Is Japan’s Financial Services Agency right in reducing maximum leverage caps?

Forex traders in Japan are bracing for tougher times ahead after the FSA (Financial Services Agency) decided to reduce leverage caps. FSA says this move will protect both new and experienced forex traders from making huge losses due to market fluctuations. The new maximum leverage cap is 10: 1.

Are you an Asian-based fx cfd trading investor? Here’s what you should know about Japan’s latest forex trading leverage limit.

Effects of the FSA’s new leverage policy on forex traders


  • Significantly reduced profits


Prior to the new law, forex traders enjoyed a maximum leverage of 25:1. If you had $5,000 dollars as the initial investment, you could trade with up to $125,000 dollars. The more capital you have, the larger your trades and frequency of trading. However, the new law will drastically reduce gross profits since the leverage ratio has dropped by 150 percent.

Here’s a brief illustration.

Assume your broker offers you a maximum leverage of 25:1. This enables you to trade up to $250,000 dollars if you deposit $5,000 dollars as capital. Assume you invest in a EUR short/USD long pair where the exchange rate is 1 Euro=1.2 USD and the trade amount is 100,000 Euros.

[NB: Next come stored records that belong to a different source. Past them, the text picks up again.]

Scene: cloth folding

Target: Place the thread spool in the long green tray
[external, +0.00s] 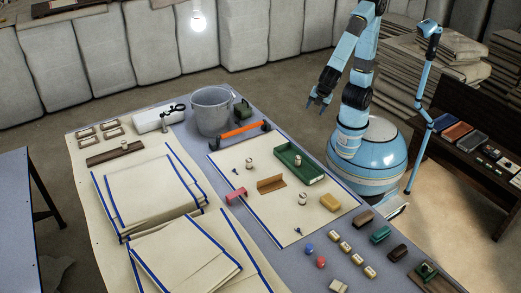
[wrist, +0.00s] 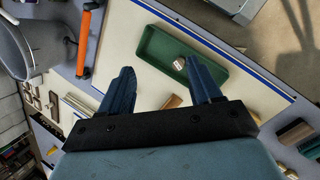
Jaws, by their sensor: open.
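The long green tray (external: 291,154) lies on the cream, blue-edged cloth at its upper right; it also shows in the wrist view (wrist: 157,46). A small pale thread spool (external: 298,160) with a reddish-brown band is inside the tray, near its middle; it also shows in the wrist view (wrist: 180,63). My gripper (external: 319,102) is raised above the table, apart from the tray and spool. In the wrist view its two blue fingers (wrist: 162,78) are spread with nothing held between them. The right finger partly overlaps the tray in that view.
Two similar small pale pieces (external: 249,164) (external: 302,198) stand on the cloth. A brown angled piece (external: 271,184), a yellow block (external: 330,202) and a pink piece (external: 237,195) lie near. A grey bucket (external: 211,112) and an orange-barred handle (external: 240,131) stand behind.

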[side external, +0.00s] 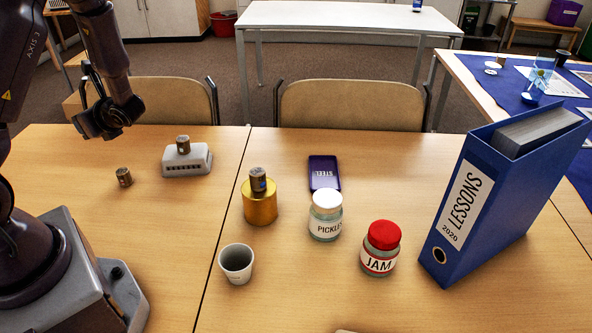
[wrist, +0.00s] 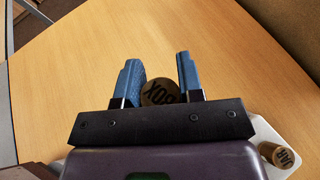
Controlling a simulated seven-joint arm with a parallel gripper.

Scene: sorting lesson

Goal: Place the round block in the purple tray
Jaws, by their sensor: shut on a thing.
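In the wrist view a round block (wrist: 160,93) with a dark end and printed capital letters sits between the two blue fingers of my gripper (wrist: 158,64), which is shut on it. In the side view my gripper (side external: 108,121) is raised over the left part of the table, and its fingertips and the held block cannot be made out there. The small purple tray (side external: 324,163), marked STEEL, lies flat behind the pickle jar, well to the right of my gripper. No block is visible in it.
A white cup (side external: 236,263), pickle jar (side external: 325,222), red-lidded jam jar (side external: 380,250) and tall blue binder (side external: 500,190) stand nearby.

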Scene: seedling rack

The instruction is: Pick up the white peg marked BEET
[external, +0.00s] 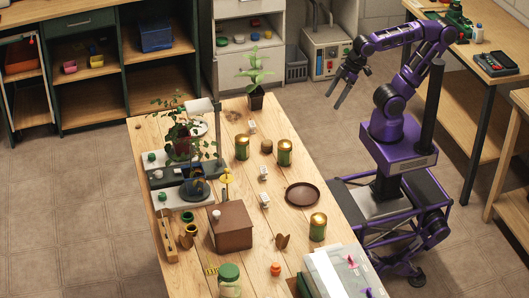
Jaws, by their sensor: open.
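Several small white pieces lie on the wooden table (285,225): one near the far end (252,126), one at mid-table (263,173) and one just nearer (265,198). They could be pegs, but any lettering is too small to read, so I cannot tell which is marked BEET. My gripper (334,98) is open and empty. It is raised, to the right of the table's far end and apart from all the white pieces.
Green-and-gold cans (242,147), a brown round dish (302,194) and a brown box (231,228) stand among the pieces. A leafy plant (181,140) and a grey rack (178,172) are on the left. A potted seedling (256,85) stands at the far end.

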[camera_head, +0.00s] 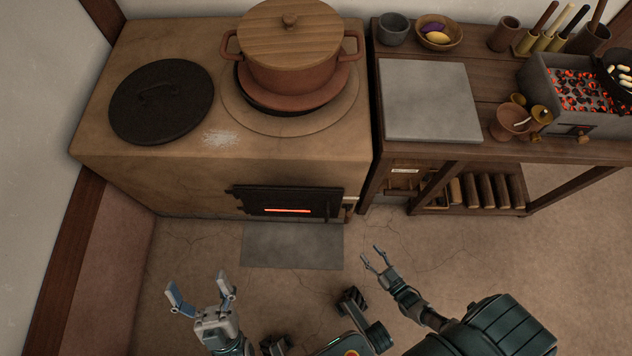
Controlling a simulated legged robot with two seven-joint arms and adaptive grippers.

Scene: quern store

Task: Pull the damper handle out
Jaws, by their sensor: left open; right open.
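The clay stove (180,170) stands at the left with a dark iron firebox door (285,200) in its front; a red glow shows through its slot. A small pale and brown piece (350,204) at the stove's front right corner, beside the door, may be the damper handle; it is too small to tell how far out it is. My left gripper (199,284) is open and empty, low in front of the stove, left of the door. My right gripper (372,252) is open and empty above the floor, below and right of that piece, apart from it.
A lidded clay pot (290,75) and a black round lid (161,102) sit on the stove. A wooden table (490,70) at the right bears a stone slab (430,98) and a glowing charcoal brazier (570,95). A grey floor plate (292,246) lies before the door.

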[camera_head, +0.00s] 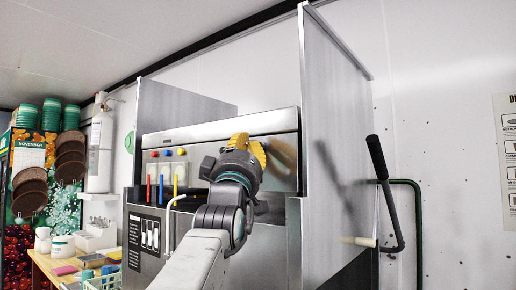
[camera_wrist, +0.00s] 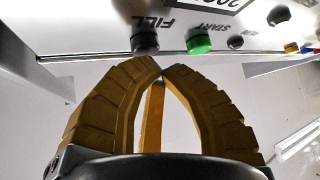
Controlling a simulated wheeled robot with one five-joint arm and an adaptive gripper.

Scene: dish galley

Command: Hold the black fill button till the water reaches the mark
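The black fill button (camera_wrist: 145,42) shows at the top of the wrist view, beside upside-down lettering that reads FILL. A green button (camera_wrist: 199,43) labelled START sits to its right. My gripper (camera_wrist: 160,70) has yellow ridged fingers whose tips come together with nothing seen between them. The tips appear just below the black button in the picture; I cannot tell whether they touch it. In the head view my gripper (camera_head: 251,147) is in front of the steel machine (camera_head: 275,122) and hides part of its front. I cannot make out the water or the mark.
A steel side panel (camera_head: 332,130) stands right of the gripper. A black-handled lever (camera_head: 377,158) is further right. Coloured upright tubes (camera_head: 161,188) are on the machine's left. A wooden table (camera_head: 48,266) with cups and a basket (camera_head: 103,281) is at the lower left.

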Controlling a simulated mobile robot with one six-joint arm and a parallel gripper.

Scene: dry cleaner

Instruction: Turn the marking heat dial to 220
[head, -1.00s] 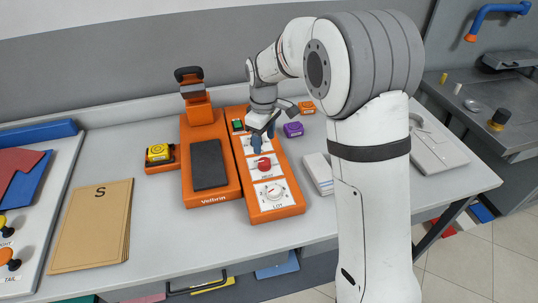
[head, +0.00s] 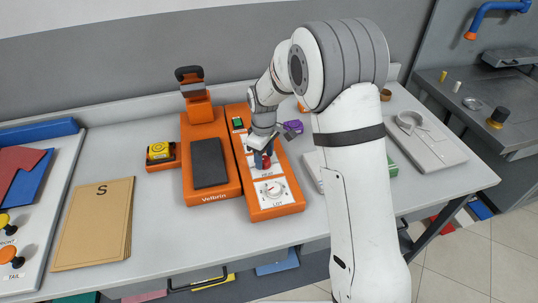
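An orange control box (head: 276,212) stands on the table beside the orange press marked Velbrin (head: 211,192). The box has a green switch (head: 238,123) at its far end, a red dial (head: 267,162) on the middle white plate, and a white dial (head: 272,189) on the near plate marked LOT. The far plate is mostly hidden by my arm. The scale figures are too small to read. My gripper (head: 262,157) points down at the red dial and partly covers it. I cannot tell whether its fingers touch or hold the dial.
A yellow item on an orange base (head: 159,152) is left of the press. A purple block (head: 293,127) lies right of the box, close to my gripper. A brown folder marked S (head: 95,222) lies at the left. Bare table (head: 155,210) lies between folder and press.

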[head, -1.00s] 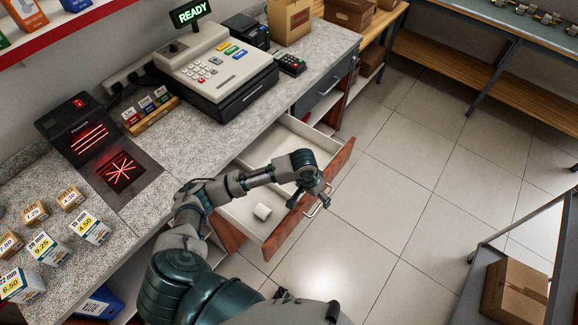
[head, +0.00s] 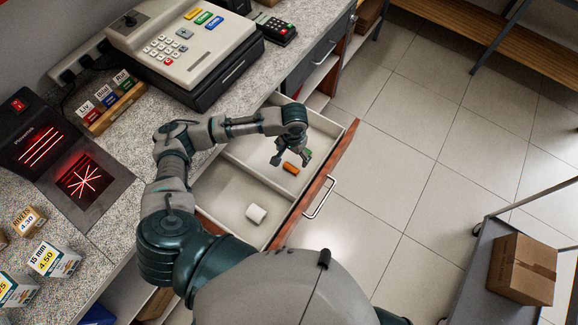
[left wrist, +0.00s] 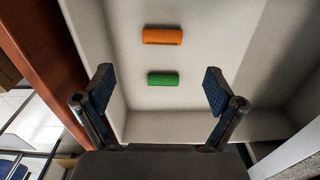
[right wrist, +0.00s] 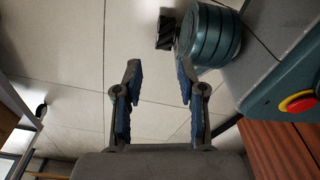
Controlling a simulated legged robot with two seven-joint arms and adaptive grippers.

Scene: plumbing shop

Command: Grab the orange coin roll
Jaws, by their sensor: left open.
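The orange coin roll (head: 291,168) lies in the far compartment of the open drawer (head: 240,240). In the left wrist view the orange coin roll (left wrist: 162,36) lies on the compartment floor, beyond a green roll (left wrist: 163,79). My left gripper (head: 290,155) is over this compartment. In the left wrist view the left gripper (left wrist: 158,85) is open and empty, its fingers wide on either side of the green roll. My right gripper (right wrist: 158,75) shows open and empty in the right wrist view, with floor tiles beyond it.
A white roll (head: 256,214) lies in the drawer's near compartment. The drawer's wooden front has a metal handle (head: 319,197). The cash register (head: 185,50) stands on the counter above. A cardboard box (head: 522,268) sits on a cart at the right; the floor between is clear.

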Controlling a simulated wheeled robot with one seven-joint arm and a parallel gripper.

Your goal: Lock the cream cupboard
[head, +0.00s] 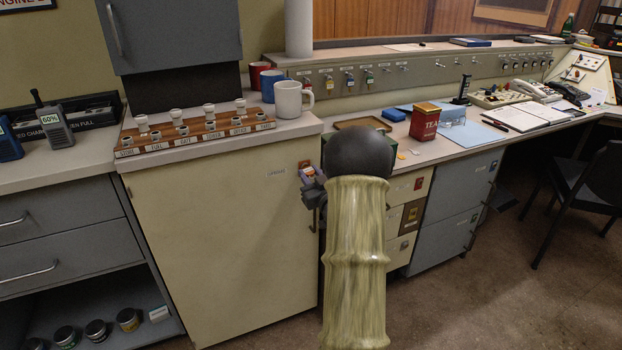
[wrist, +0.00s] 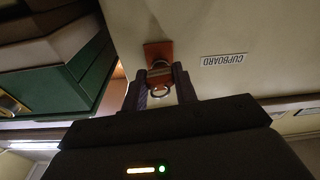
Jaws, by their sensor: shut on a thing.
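The cream cupboard (head: 225,235) stands under the counter, its door flush with the frame. Its label "CUPBOARD" shows upside down in the wrist view (wrist: 224,60). A copper-coloured lock plate (wrist: 158,52) sits near the door's upper right edge; it also shows in the head view (head: 304,163). My arm covers part of the head view.
A wooden rack with several white-knobbed stamps (head: 195,132) and a white mug (head: 291,99) stand on the cupboard top. Drawers (head: 408,187) are close on the right. A red tea tin (head: 425,120) stands on the desk. The floor in front (head: 470,290) is clear.

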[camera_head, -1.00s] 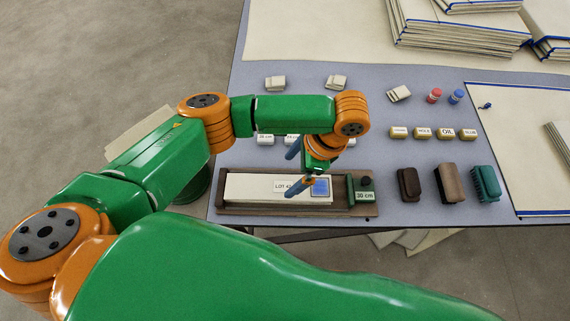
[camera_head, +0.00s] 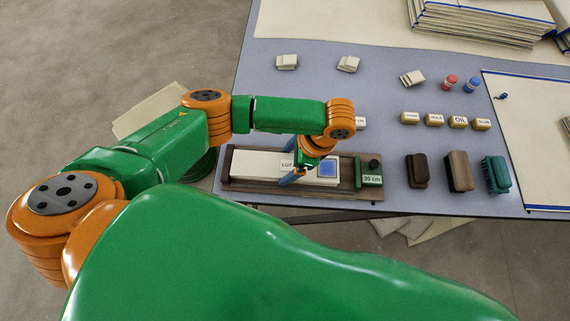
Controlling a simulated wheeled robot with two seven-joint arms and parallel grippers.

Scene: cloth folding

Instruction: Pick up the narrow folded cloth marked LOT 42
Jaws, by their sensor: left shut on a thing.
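The narrow folded cloth marked LOT 42 (camera_head: 258,163) is long and white, with a label and a blue square near its right end. It lies in a brown wooden tray (camera_head: 345,189) at the table's front edge. My left gripper (camera_head: 293,176) reaches down over the cloth's label and is shut on the cloth, left of the blue square. The gripper covers part of the label, so only its start can be read. The cloth looks level, and I cannot tell whether it is clear of the tray. My right gripper is not in view.
A green block marked 30 cm (camera_head: 371,180) sits at the tray's right end. Three brushes (camera_head: 458,172) stand to its right, with small labelled blocks (camera_head: 459,122) behind them. Folded cloth stacks (camera_head: 480,25) lie at the back right.

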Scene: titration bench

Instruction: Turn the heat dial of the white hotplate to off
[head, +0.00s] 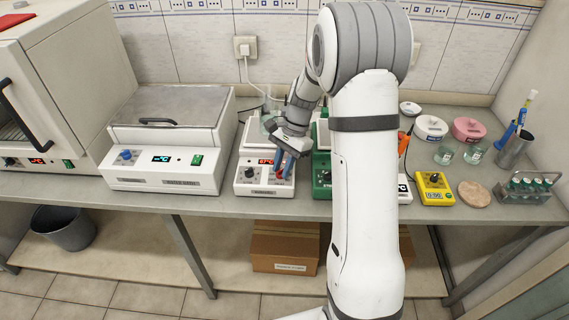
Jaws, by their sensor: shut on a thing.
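The white hotplate (265,189) stands near the front edge of the bench, with a red lit display (266,161) on its sloped front. A dark knob (249,172) shows on the left of this front. My gripper (281,172) comes down from above onto the right side of the front panel. The dial's setting and the panel's labels are too small or hidden to read.
A green device (322,183) stands close on the right, partly behind my arm. A white water bath (170,146) is on the left. A yellow meter (434,189), a cork mat (474,194) and a tube rack (526,186) stand further right. Glassware (268,121) stands behind the hotplate.

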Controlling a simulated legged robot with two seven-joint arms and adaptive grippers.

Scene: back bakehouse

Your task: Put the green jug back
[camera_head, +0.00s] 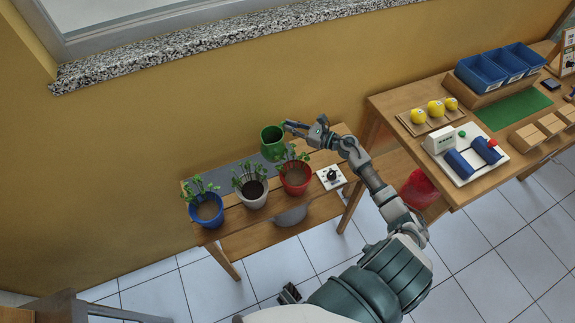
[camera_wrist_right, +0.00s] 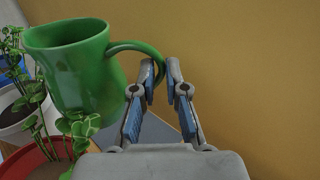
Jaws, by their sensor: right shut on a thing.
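The green jug (camera_head: 272,143) is upright at the back of the small wooden table, by the wall. In the right wrist view the jug (camera_wrist_right: 75,70) fills the upper left, with its handle reaching right between my fingers. My right gripper (camera_head: 290,127) is shut on the handle; the wrist view shows its fingertips (camera_wrist_right: 160,75) around it. A grey mat (camera_head: 232,172) lies along the back of the table, below the jug. I cannot tell whether the jug touches it.
Potted plants in a blue pot (camera_head: 207,212), a white pot (camera_head: 253,194) and a red pot (camera_head: 296,180) stand in front of the jug. A small white plate with a dark knob (camera_head: 332,177) lies right of them. A larger workbench (camera_head: 470,130) stands at right.

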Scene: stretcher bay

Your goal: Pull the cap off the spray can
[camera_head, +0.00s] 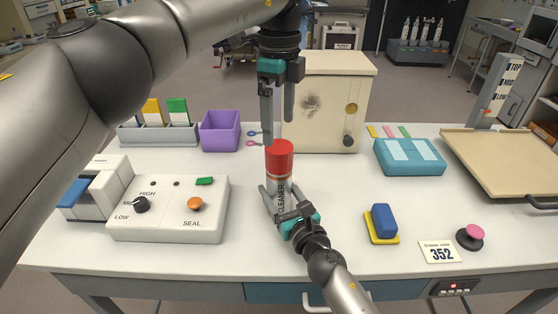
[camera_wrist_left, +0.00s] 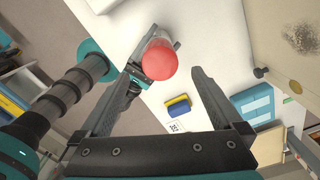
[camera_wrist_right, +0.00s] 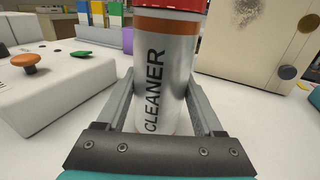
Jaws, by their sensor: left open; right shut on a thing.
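The spray can (camera_head: 278,187) stands upright on the white table, silver with an orange band and the word CLEANER. Its red cap (camera_head: 279,154) is on top; the cap also shows from above in the left wrist view (camera_wrist_left: 159,60). My right gripper (camera_head: 276,193) is shut on the can's body, one finger on each side, as the right wrist view shows with the can (camera_wrist_right: 164,80) between the fingers. My left gripper (camera_head: 277,118) points down above the cap, open and empty. In the left wrist view the cap lies beyond the spread fingertips (camera_wrist_left: 163,72).
A cream cabinet (camera_head: 325,95) stands close behind the can. A control box (camera_head: 168,215) with knobs is at the left, a purple bin (camera_head: 220,131) behind it. A teal case (camera_head: 410,156), a blue block (camera_head: 383,220) and a tan tray (camera_head: 500,165) are at the right.

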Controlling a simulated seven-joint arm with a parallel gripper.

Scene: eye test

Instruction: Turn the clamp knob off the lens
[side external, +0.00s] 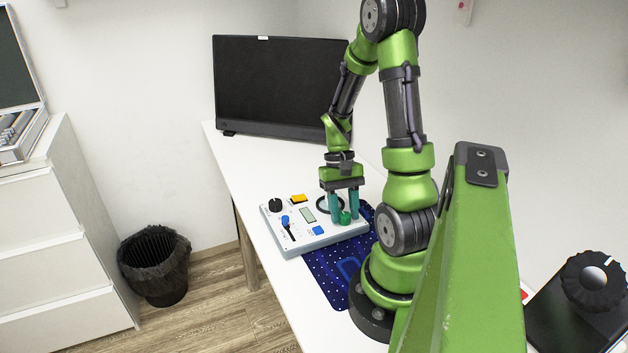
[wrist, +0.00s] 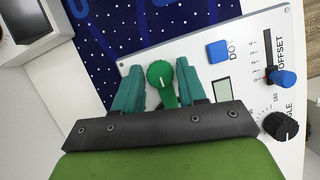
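The green clamp knob (wrist: 160,75) has a white line on its top and a green arm running back under my gripper. In the side external view the green knob (side external: 345,218) is low between my fingertips. My gripper (side external: 344,216) points down over the panel. In the wrist view its teal fingers (wrist: 159,66) stand apart, one on each side of the knob, with narrow gaps, so it looks open. A dark ring (side external: 320,206), perhaps the lens rim, lies left of the fingers in the side view. My gripper hides most of that area in the wrist view.
The white panel (side external: 290,241) carries a black dial (side external: 275,205), a blue-capped slider (side external: 285,220), a yellow button (side external: 298,199), a blue button (side external: 319,230) and a small display (side external: 307,215). A blue dotted mat (side external: 325,273) lies beside it. A monitor (side external: 275,85) stands behind.

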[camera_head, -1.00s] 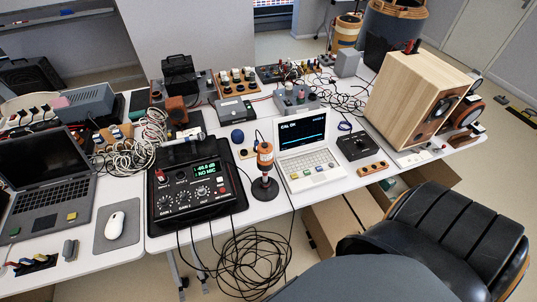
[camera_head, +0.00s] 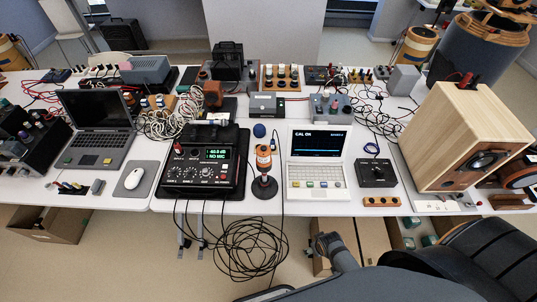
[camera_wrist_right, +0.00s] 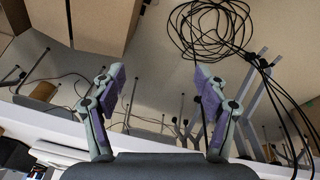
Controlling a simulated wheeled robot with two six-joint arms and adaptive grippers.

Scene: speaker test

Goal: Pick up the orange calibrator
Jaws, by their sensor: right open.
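The orange calibrator (camera_head: 263,157) stands upright on a dark round base on the white table, between the black mixer-like unit (camera_head: 203,170) and the white laptop (camera_head: 316,170). A small part of its body is dark. My right gripper shows in the right wrist view (camera_wrist_right: 160,78) with its two fingers spread wide and nothing between them. It is below and in front of the table edge, apart from the calibrator, which that view does not show. In the head view a grey part of my right arm shows at the bottom. My left gripper is not in view.
A coil of black cables (camera_head: 250,248) hangs at the table's front. Cardboard boxes (camera_head: 368,240) stand under the table. A black knob box (camera_head: 376,173) and a wooden speaker (camera_head: 456,137) are to the right. A dark chair (camera_head: 485,265) is at lower right.

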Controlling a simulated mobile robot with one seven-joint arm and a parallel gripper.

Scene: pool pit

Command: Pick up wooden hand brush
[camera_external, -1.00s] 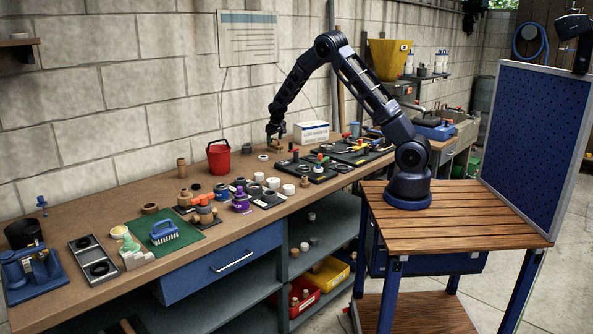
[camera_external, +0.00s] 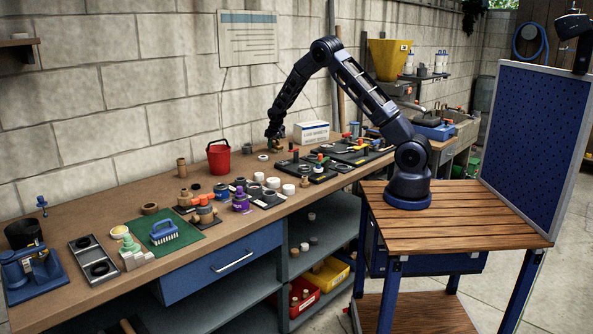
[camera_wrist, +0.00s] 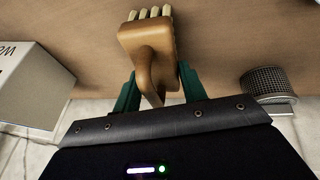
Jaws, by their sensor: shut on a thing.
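The wooden hand brush (camera_wrist: 146,38) is tan-brown with a narrow handle and pale bristle tufts at its far end. In the wrist view its handle lies between the two green fingers of my gripper (camera_wrist: 155,88), which is shut on it. In the external view my gripper (camera_external: 275,140) is small, over the back of the bench, and the brush is hard to make out there. I cannot tell for certain whether the brush is clear of the bench top.
A white box (camera_external: 311,132) stands right of my gripper and shows at the left of the wrist view. A dark ribbed cylinder (camera_wrist: 266,82) is at the right there. A red bucket (camera_external: 218,157) stands to the left on the bench (camera_external: 120,192). Trays with fittings (camera_external: 305,170) lie in front.

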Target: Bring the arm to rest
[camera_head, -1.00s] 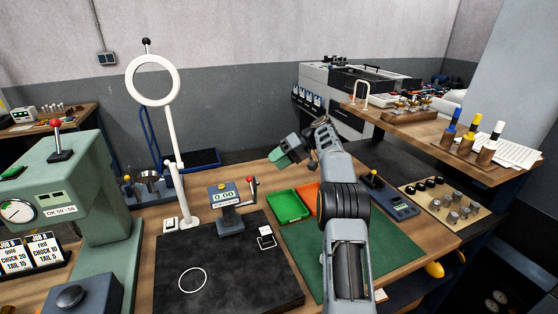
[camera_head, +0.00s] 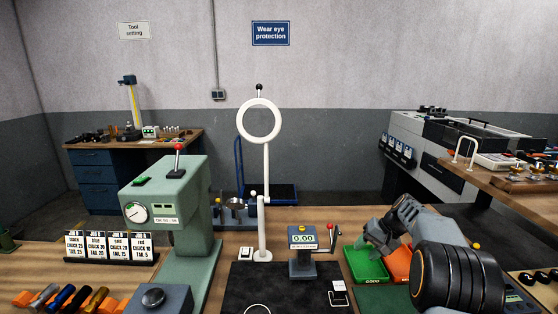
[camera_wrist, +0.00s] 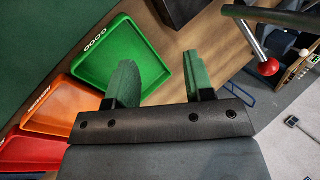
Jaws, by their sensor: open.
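My gripper (camera_wrist: 162,85) is open in the wrist view, its two green-padded fingers apart with nothing between them. In the head view my gripper (camera_head: 372,236) is partly hidden by my own dark wrist and arm links at the lower right. It hangs over the bench beside the green GOOD tray (camera_head: 362,264). The wrist view shows the green tray (camera_wrist: 150,50) behind and left of the fingers; whether they touch it cannot be told, but they look above it. The tray looks empty.
An orange tray (camera_head: 398,264) lies right of the green one; a red tray (camera_wrist: 30,152) shows in the wrist view. A gauge reading 0.00 (camera_head: 303,240), a white ring lamp (camera_head: 259,121) and a green press (camera_head: 168,200) stand left. The black mat (camera_head: 270,285) has clear room.

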100,000 (Euros) X 1.2 = $120,000

At 100,000 your leverage is ($120,000/$5,000) = 24

Fortunately,  the Euro’s value drops in comparison to the U.S dollar dropped to 1.1 after one week, what would be your gross profit?

New Value = 100,000 Euro X 1.1 = $110,000.

Gross Profit = Selling Price – Buying Price

Gross Profit = $120,000-$110,000 = $10,000 dollars.

If you calculated the gross profit using the recommended maximum leverage cap, your total gross profit will be less than $5,000 dollars. When you subtract commissions and service charges, the net profit can be a source of discouragement.


  • Unfriendly margin deposits policy


The 150 percent reduction in maximum leverage caps means that forex traders will have to dig deeper into their capital reserves. Using the previous illustration on the Euro short/ USD, you notice that the trader manages to get leverage amounting to $120,000 dollars for just $5,000 dollars.

As per the new leverage cap policy, you’ll need a margin deposit of $12,000 dollars to receive an equivalent trading amount. This means that online forex traders trading in the Tokyo Stock Exchange Market will need to double their margin deposits by summer of 2018.

Since not every forex trader can comply with the new requirement swiftly, the new leverage cap creates an entry barrier to forex trading. Forex brokers will also increase their minimum margin deposits to compensate for the reduced number of forex traders. The high margin capital requirement may make it tough for hard-hit forex traders to make comebacks after suffering huge trading losses.


  • Increased borrowing of capital


Have you ever heard about forex trading loans?

In order to meet the recently adjusted margin deposit requirements, some forex traders will seek help from creditors offering forex trading loans. You’ll need to offer collateral and provide valid credit histories during the loan application process. Some forex brokerage firms only offer trading loans to their members and this can pose a challenge to non-members desperately looking for capital.

Borrowing forex trading loans is risky due to its largely unregulated nature of operations. You may come across lenders charging high double-digit interest rates while offering short repayment periods. In this situation, the forex trader will spend a huge portion of their profits repaying debt.


  • Exodus to cryptocurrency trading


After Bitcoin’s tremendous increase in value, some major securities exchange markets quickly took advantage and offered cryptocurrency trading. Apart from the financial securities sector, some real estate firms allow customers to purchase homes using cryptocurrency.

Now that cryptocurrencies have gained mainstream approval, forex traders will respond in two ways. Forex traders that are looking for higher returns will shift to cryptocurrency trading due to better leverage. The second alternative is reducing capital spent on forex trading and diversify to cryptocurrency trading.